COUR D’APPEL DE PARIS 4e Chambre – Section A ARRET DU 12 JANVIER 2005 (n° ,13 pages) Numéro d’inscription au répertoire général : 03/13047

Décision déférée à la Cour : Jugement du 27 Juin 2003 Tribunal de Commerce de PARIS RG n° 2002/07220

APPELANTES S.A. SOCIETE CAMAÏEU ayant son siège […] 59100 ROUBAIX représenté par son Président du Directoire domicilié audit siège représentée par la SCP FISSELIER – CHILOUX – BOULAY, avoués à la Cour assistée de Me A. P avocat au barreau de PARIS, toque : K 24 plaidant pour S Pascal WILHELM,

S.A.S. SOCIETE CAMAÏEU INTERNATIONAL ayant son siège […] 59100 ROUBAIX agissant poursuites et diligences de son Président domicilié audit siège représentée par la SCP FISSELIER – CHILOUX – BOULAY, avoués à la Cour assistée de Me A. P avocat au barreau de PARIS, toque : K 24 plaidant pour S Pascal WILHELM,

STE CAMAÏEU INTERNATIONAL ayant son siège […] 75006 PARIS agissant poursuites et diligences de ses représentants légaux domiciliés audit siège représentée par la SCP FISSELIER – CHILOUX – BOULAY, avoués à la Cour assistée de Me A. P avocat au barreau de PARIS, toque : K 24 plaidant pour S Pascal WILHELM,

STE CAMAÏEU INTERNATIONAL ayant son siège […] 75006 PARIS agissant poursuites et diligences de ses représentants légaux domiciliés audit siège représentée par la SCP FISSELIER – CHILOUX – BOULAY, avoués à la Cour assistée de Me A. P avocat au barreau de PARIS, toque : K 24 plaidant pour S Pascal WILHELM,

STE CAMAÏEU INTERNATIONAL ayant son siège […] 75009 PARIS agissant poursuites et diligences de ses représentants légaux domiciliés audit siège représentée par la SCP FISSELIER – CHILOUX – BOULAY, avoués à la Cour assistée de Me A. P avocat au barreau Je PARIS, toque : K 24 plaidant pour S Pascal WILHELM,

STE CAMAÏEU INTERNATIONAL ayant son siège Forum des Halles Porte Pierre Lescot 3e niveau 75001 PARIS agissant poursuites et diligences de ses représentants légaux domiciliés audit siège représentée par la SCP FISSELIER – CHILOUX – BOULAY, avoués à la Cour assistée de Me A. P avocat au barreau de PARIS, toque : K 24 plaidant pour S Pascal WILHELM, INTIMEES

S.A. SOCIETE CREATIONS NELSON exerçant sous l’enseigne COMPTOIR DES COTONNIERS ayant son siège […] 75116 PARIS prise en la personne de ses représentants légaux représentée par la SCP NARRAT – PEYTAVI, avoués à la Cour assistée de Me Philippe B, avocat au barreau de PARIS, toque : E 804

S.A. SOCIETE MONTRICO ayant son siège 1 […] 42300 ROANNE prise en la personne de ses représentants légaux domiciliés audit siège représentée par Me Michel BLIN, avoué à la Cour assistée de Me C. T, avocat au barreau de Lyon, substituant Me F. R plaidant pour SELAFA MAGELLAN

COMPOSITION DE LA COUR : En application des dispositions de l’article 786 du nouveau code de procédure civile, l’affaire a été débattue le 24 novembre 2004, en audience publique, les avocats ne s’y étant pas opposés, devant Madame Marie- Gabrielle MAGUEUR, conseiller, chargé du rapport.

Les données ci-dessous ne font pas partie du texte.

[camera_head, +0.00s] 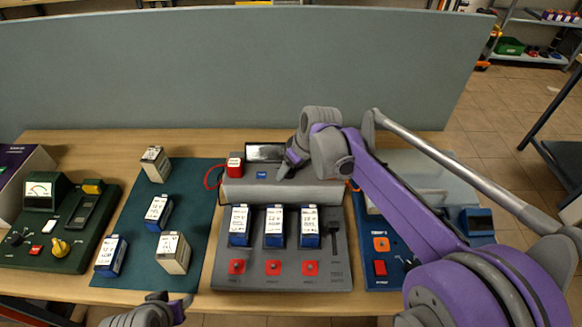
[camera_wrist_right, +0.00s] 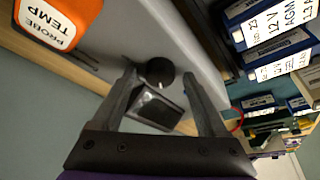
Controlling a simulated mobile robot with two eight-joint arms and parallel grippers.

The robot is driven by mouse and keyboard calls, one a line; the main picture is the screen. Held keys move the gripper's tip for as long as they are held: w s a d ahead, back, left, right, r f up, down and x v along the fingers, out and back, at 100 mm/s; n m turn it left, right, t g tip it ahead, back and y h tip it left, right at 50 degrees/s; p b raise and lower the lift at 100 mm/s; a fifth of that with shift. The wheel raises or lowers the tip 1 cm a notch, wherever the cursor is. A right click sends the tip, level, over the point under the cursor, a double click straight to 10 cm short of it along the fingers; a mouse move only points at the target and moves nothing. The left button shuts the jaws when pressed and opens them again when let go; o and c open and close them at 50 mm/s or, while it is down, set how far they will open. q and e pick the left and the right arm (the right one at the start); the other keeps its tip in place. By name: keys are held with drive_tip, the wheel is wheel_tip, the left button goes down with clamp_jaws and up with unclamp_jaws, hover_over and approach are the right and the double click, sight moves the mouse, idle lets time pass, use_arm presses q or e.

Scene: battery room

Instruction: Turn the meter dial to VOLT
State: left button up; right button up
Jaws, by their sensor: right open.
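The grey meter console (camera_head: 240,190) stands mid-table with a dark display (camera_head: 265,152) at its back. My right gripper (camera_head: 285,168) is over the top of this console, just right of the display. In the right wrist view its two fingers (camera_wrist_right: 160,82) are apart, with a round black dial (camera_wrist_right: 160,71) between their tips. I cannot tell whether they touch it. The dial's markings and setting cannot be read, and in the head view the dial is hidden by the gripper. My left gripper (camera_head: 165,307) is low at the bottom edge, partly cut off.
An orange block labelled PROBE TEMP (camera_wrist_right: 58,22) is near the right gripper. Several blue-and-white batteries (camera_head: 274,227) stand in front of the console. A red block (camera_head: 235,165) with a red cable is on its left. A green analog tester (camera_head: 60,230) stands far left.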

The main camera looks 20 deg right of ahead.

Ce magistrat a rendu compte des plaidoiries dans le délibéré de la Cour, composée de : Monsieur CARRE-PIERRAT, président Madame Marie-Gabrielle MAGUEUR, conseiller Madame Dominique ROSENTHAL-ROLLAND, conseiller qui en ont délibéré

GREFFIER : Madame Jacqueline VIGNAL

ARRET:
- CONTRADICTOIRE
- prononcé publiquement par Monsieur Alain C PIERRAT, président
- signé par Nous, Alain CARRE-PIERRAT, président et par Nous Jacqueline VIGNAL, greffier présent lors du prononcé.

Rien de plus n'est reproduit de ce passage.